## Instruction
All lines from the beginning of the listing through the line with "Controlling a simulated" are to be copied word for word; the pictures are not.
>> START Recorded data
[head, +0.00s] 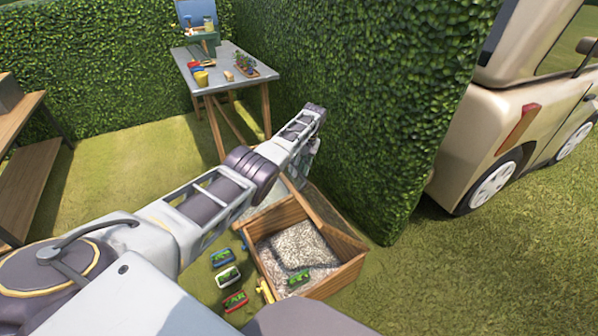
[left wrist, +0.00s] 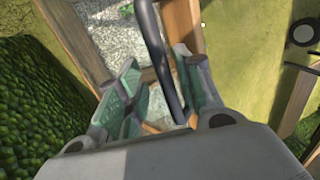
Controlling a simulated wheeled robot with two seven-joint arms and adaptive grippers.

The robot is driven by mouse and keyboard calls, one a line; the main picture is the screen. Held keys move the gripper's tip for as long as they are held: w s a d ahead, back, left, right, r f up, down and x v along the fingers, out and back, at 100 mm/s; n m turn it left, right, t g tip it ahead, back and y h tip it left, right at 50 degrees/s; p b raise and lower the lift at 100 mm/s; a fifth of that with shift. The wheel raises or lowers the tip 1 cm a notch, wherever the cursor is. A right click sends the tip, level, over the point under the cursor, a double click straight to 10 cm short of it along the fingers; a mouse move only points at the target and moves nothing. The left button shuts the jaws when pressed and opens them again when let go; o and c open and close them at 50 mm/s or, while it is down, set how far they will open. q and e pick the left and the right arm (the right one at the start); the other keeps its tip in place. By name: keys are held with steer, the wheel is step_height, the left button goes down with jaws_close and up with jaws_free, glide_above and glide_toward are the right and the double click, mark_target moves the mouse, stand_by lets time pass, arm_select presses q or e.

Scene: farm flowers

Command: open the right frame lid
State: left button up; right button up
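The wooden frame box (head: 330,285) stands on the grass at the lower middle of the head view, with gravel inside. A wooden lid beam (head: 325,213) slants above its far side; the lid appears raised and tilted. My left gripper (head: 311,150) is above and behind the beam, small and partly hidden by my arm. In the left wrist view, the wood-edged glass lid (left wrist: 185,25) is close to the fingers. A dark bar (left wrist: 166,65) passes between the spread fingers of my left gripper (left wrist: 160,90). Whether they touch it is unclear. My right gripper is out of view.
Small plant trays (head: 228,277) lie on the grass left of the box. A tall hedge (head: 370,100) stands close behind it, with a car (head: 510,110) at the right. A work table (head: 225,65) stands at the back. Grass at the lower right is clear.

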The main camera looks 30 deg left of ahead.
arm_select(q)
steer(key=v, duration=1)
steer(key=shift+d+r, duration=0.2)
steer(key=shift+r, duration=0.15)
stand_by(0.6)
>> END Recorded data
## Written solution
[head, +0.00s] 
[left wrist, +0.00s] 
Controlling a simulated wheeled robot with two seven-joint arms and adaptive grippers.

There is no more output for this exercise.